> Task:
Which lines have the string "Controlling"? Copy all of them from the entries below.

> Excerpted records:
--------------------------------------------------

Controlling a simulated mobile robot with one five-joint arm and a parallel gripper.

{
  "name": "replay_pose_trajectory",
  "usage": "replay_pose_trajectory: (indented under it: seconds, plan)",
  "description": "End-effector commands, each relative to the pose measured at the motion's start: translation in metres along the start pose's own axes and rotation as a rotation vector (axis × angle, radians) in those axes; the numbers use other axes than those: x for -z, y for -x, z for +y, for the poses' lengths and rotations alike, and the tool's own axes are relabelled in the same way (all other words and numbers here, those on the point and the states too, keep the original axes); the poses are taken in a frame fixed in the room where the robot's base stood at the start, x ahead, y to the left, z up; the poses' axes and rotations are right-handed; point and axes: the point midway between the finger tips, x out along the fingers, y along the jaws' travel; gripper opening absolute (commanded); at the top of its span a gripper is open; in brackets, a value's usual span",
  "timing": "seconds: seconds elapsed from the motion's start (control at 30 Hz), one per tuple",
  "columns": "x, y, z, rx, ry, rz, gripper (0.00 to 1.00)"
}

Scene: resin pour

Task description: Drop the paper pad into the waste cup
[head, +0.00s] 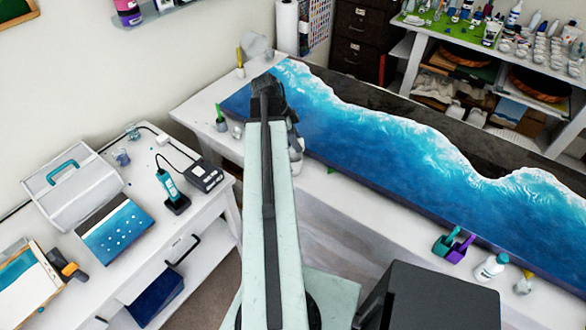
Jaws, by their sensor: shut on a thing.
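My arm reaches away from me over the resin table, and its dark end with my gripper (268,97) is at the left part of the blue wave panel. The fingers are mostly hidden behind the arm. My gripper is shut on something, which I take to be the paper pad; the pad itself does not show clearly. A white cup-like container (297,152) stands just right of the arm at the table's near edge, partly hidden by it. I cannot tell whether it is the waste cup.
The long wave panel (400,160) fills most of the table. Small cups with a green tool (221,122) stand left of the arm. Teal and purple scoops (452,246) and a white bottle (491,267) stand along the near edge. A side bench (140,175) is at left.

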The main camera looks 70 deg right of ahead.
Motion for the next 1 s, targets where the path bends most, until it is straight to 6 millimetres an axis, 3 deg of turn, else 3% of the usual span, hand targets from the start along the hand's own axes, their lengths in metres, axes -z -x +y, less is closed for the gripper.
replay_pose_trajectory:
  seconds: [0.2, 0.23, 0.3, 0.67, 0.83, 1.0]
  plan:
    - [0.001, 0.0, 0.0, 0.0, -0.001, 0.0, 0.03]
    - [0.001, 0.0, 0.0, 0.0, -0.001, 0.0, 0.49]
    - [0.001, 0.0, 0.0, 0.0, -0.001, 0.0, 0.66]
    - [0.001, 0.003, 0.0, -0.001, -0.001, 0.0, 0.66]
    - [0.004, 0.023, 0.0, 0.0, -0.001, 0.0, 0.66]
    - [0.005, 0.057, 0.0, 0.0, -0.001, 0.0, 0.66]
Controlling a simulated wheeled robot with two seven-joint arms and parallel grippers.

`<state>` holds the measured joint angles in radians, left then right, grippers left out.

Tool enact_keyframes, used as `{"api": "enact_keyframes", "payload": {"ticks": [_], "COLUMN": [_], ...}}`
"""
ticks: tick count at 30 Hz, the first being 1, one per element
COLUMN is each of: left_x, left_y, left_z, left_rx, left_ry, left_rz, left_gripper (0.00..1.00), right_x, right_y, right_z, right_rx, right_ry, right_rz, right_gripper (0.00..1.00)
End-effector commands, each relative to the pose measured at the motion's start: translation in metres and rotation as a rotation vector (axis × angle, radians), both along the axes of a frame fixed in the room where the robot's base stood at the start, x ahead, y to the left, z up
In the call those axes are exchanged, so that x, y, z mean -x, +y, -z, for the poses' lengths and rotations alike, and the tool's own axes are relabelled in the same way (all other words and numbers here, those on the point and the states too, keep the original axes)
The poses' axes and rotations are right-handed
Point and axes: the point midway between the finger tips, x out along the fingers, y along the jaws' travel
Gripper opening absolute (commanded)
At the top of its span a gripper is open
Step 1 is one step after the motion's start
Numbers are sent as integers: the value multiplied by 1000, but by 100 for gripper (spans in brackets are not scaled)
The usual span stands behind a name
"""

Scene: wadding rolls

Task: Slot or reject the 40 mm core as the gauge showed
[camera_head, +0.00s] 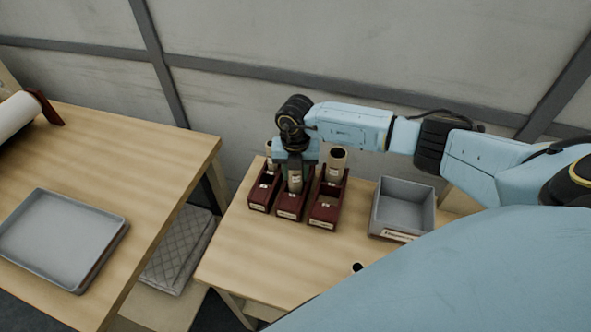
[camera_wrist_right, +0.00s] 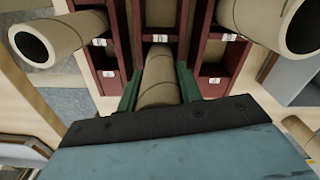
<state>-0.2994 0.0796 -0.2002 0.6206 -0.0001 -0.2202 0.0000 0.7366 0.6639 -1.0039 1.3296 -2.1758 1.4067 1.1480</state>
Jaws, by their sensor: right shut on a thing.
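My right gripper (camera_head: 293,168) is over the middle of three dark red slotted holders, its green fingers shut on a brown cardboard core (camera_head: 295,180). In the right wrist view the held core (camera_wrist_right: 159,72) lies between the fingers (camera_wrist_right: 158,90), in line with the middle holder (camera_head: 290,212). I cannot tell whether its lower end rests in the front slot. The left holder (camera_head: 258,207) and right holder (camera_head: 322,222) each have a core standing at the back. A grey open bin (camera_head: 388,233) with a front label stands to the right. My left gripper is out of view.
A grey tray (camera_head: 60,240) and a white roll (camera_head: 14,116) are on the left table.

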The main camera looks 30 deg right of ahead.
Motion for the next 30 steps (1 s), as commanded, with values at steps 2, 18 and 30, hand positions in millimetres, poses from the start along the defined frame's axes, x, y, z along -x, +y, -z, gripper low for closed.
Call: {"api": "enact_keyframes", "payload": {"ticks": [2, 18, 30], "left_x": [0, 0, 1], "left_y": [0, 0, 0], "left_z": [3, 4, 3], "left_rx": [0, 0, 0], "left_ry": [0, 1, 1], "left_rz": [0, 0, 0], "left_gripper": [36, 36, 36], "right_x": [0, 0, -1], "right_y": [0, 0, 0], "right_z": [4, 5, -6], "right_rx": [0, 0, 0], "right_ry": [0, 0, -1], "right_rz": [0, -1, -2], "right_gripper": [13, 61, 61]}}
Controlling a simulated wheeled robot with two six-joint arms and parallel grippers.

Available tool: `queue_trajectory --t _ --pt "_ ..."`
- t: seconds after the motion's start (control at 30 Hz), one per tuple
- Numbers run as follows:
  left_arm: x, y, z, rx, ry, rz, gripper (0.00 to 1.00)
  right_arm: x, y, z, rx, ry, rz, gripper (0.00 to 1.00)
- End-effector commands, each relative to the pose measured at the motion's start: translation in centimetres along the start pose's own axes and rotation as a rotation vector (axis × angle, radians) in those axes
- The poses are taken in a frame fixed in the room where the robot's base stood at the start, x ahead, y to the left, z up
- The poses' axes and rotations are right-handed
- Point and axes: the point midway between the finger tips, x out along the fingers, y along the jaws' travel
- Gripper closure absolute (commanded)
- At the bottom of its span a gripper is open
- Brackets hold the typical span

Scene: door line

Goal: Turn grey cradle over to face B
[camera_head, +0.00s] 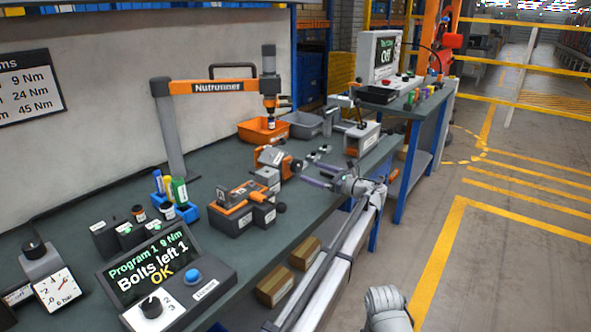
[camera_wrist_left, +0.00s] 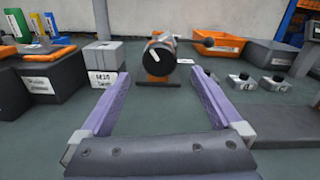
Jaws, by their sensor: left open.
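What looks like the grey cradle (camera_head: 273,157) sits in an orange stand on the green bench, with a label on its top. In the left wrist view the cradle (camera_wrist_left: 158,57) shows a round black end towards me, above a dark foot, with a knobbed lever (camera_wrist_left: 208,43) reaching right. Which face is up I cannot tell. My left gripper (camera_head: 308,169) is open and empty, just to the right of the cradle in the head view. Its purple fingers (camera_wrist_left: 159,74) point at the cradle, apart from it. My right gripper is not in view.
An orange-and-grey fixture (camera_head: 236,208) and a control box (camera_head: 160,270) reading "Bolts left 1 OK" stand to the left. The Nutrunner arm (camera_head: 212,87) hangs over an orange bin (camera_head: 263,131). Small dark-topped parts (camera_wrist_left: 243,80) lie right of my fingers.

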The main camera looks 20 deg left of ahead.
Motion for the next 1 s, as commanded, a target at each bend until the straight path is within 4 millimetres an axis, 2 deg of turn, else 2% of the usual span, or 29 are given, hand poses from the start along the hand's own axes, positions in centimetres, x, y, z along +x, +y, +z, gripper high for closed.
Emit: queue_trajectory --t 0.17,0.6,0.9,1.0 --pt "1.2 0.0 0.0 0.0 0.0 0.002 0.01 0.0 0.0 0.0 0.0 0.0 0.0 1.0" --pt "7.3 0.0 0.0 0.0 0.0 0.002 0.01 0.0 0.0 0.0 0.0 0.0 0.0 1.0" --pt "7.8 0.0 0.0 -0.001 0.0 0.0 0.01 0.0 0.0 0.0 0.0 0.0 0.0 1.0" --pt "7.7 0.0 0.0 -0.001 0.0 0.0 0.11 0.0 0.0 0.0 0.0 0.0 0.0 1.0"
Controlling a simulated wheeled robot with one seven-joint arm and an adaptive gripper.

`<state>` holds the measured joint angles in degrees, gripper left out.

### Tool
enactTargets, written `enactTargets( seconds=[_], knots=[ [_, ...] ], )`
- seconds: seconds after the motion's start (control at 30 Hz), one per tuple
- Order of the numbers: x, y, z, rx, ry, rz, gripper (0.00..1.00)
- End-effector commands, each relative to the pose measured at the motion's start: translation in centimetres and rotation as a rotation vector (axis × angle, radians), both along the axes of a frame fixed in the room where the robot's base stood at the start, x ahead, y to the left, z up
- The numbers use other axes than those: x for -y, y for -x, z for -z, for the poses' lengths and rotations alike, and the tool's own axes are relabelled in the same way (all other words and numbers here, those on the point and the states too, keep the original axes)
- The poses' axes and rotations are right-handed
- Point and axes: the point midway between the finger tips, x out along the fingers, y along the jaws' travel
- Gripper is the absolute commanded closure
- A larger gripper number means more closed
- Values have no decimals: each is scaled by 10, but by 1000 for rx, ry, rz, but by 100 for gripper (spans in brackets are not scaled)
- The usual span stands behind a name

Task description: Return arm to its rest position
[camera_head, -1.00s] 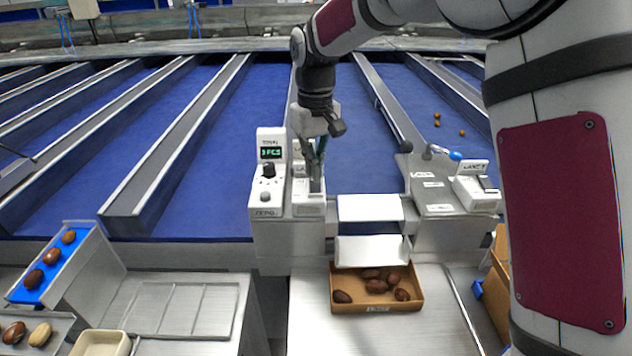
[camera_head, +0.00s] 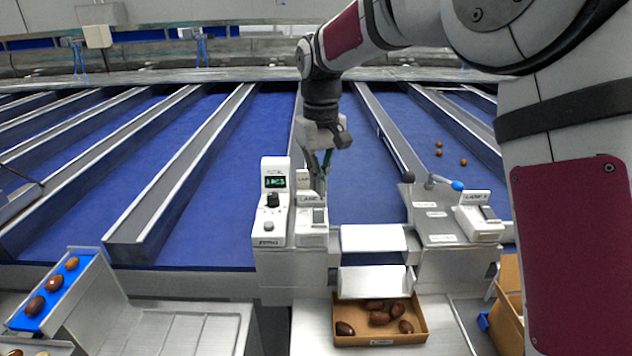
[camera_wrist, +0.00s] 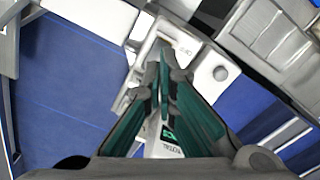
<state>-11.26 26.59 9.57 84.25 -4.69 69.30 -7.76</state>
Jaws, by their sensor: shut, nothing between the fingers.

--------------------------------------------------

> Task response:
Controlling a simulated mobile robot with one five-joint arm and a parallel gripper.
Controlling a simulated wheeled robot with two seven-joint arms and parallel grippers.
Controlling a simulated wheeled robot with two six-joint arms and parallel grippers.
Controlling a simulated wheeled robot with one seven-joint arm and an adaptive gripper.

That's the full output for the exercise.